=== Exercise description ===
Return the material exactly as supplied, apart from the pictures, which are omitted.

=== Supplied information ===
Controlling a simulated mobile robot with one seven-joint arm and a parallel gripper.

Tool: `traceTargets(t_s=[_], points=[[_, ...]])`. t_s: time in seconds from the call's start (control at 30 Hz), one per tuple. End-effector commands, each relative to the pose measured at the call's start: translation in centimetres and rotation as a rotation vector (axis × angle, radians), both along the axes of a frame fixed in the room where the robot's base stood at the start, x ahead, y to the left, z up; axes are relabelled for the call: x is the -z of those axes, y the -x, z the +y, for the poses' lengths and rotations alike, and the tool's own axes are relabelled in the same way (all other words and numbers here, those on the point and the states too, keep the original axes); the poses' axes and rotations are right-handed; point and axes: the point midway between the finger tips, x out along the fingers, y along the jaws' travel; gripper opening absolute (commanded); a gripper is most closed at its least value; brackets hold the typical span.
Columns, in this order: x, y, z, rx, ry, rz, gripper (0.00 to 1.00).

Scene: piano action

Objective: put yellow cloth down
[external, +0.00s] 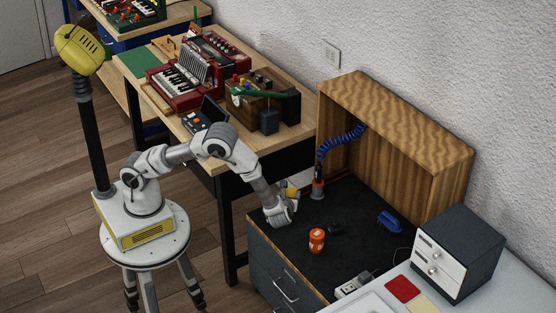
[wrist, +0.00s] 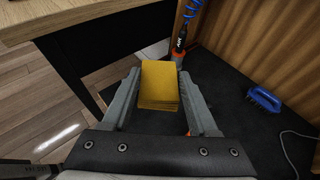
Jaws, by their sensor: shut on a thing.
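The yellow cloth (wrist: 159,84) is a folded block between my gripper's two fingers (wrist: 160,100) in the wrist view. My gripper is shut on it. In the external view my gripper (external: 284,210) is at the left side of the black work surface (external: 345,215), and a bit of the yellow cloth (external: 292,193) shows beyond it. The gap between cloth and surface cannot be judged.
An orange jar (external: 316,240) is in front. A blue brush (external: 389,221) lies to the right. A wooden hutch (external: 440,165) borders the back. The middle of the black surface has free room.

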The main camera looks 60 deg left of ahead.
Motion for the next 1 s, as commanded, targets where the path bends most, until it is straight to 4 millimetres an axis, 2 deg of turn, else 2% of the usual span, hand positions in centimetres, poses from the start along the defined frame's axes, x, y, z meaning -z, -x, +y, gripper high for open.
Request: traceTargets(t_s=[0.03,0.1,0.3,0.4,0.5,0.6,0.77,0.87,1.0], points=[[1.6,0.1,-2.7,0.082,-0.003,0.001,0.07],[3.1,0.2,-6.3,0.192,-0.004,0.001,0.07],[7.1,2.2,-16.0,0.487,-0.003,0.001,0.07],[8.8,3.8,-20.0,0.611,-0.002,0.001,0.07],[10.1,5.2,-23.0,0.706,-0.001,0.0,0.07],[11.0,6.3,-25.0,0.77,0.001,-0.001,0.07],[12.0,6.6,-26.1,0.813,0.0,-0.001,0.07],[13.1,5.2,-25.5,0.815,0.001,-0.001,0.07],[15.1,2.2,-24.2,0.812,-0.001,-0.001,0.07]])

=== Complete response ===
Controlling a simulated mobile robot with one seven-joint arm and a parallel gripper.

Tool: `traceTargets(t_s=[_], points=[[_, ...]])`. t_s: time in seconds from the call's start (control at 30 Hz), one per tuple. End-effector commands, each relative to the pose measured at the call's start: translation in centimetres and rotation as a rotation vector (axis × angle, radians), both along the axes of a frame fixed in the room where the robot's base stood at the start, x ahead, y to the left, z up; axes are relabelled for the call: x is the -z of those axes, y the -x, z the +y, for the poses' lengths and rotations alike, and the tool's own axes are relabelled in the same way (all other words and numbers here, those on the point and the states too, keep the original axes); the poses' axes and rotations are right-handed; point and axes: the point midway between the finger tips, x out along the fingers, y along the jaws' travel; gripper opening absolute (commanded); a gripper is most closed at its least value; brackets hold the typical span.
Columns, in this order: x, y, z, rx, ry, rz, gripper (0.00 to 1.00).

Scene: piano action

Objective: put yellow cloth down
[external, +0.00s] 
[wrist, +0.00s] 
Jaws, by their sensor: shut on a thing.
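The yellow cloth (wrist: 159,84) is a folded block between my gripper's two fingers (wrist: 160,100) in the wrist view. My gripper is shut on it. In the external view my gripper (external: 284,210) is at the left side of the black work surface (external: 345,215), and a bit of the yellow cloth (external: 292,193) shows beyond it. The gap between cloth and surface cannot be judged.
An orange jar (external: 316,240) is in front. A blue brush (external: 389,221) lies to the right. A wooden hutch (external: 440,165) borders the back. The middle of the black surface has free room.

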The main camera looks 60 deg left of ahead.
Motion for the next 1 s, as commanded, targets where the path bends most, until it is straight to 4 millimetres an axis, 2 deg of turn, else 2% of the usual span, hand positions in centimetres, poses from the start along the defined frame's axes, x, y, z meaning -z, -x, +y, gripper high for open.
Request: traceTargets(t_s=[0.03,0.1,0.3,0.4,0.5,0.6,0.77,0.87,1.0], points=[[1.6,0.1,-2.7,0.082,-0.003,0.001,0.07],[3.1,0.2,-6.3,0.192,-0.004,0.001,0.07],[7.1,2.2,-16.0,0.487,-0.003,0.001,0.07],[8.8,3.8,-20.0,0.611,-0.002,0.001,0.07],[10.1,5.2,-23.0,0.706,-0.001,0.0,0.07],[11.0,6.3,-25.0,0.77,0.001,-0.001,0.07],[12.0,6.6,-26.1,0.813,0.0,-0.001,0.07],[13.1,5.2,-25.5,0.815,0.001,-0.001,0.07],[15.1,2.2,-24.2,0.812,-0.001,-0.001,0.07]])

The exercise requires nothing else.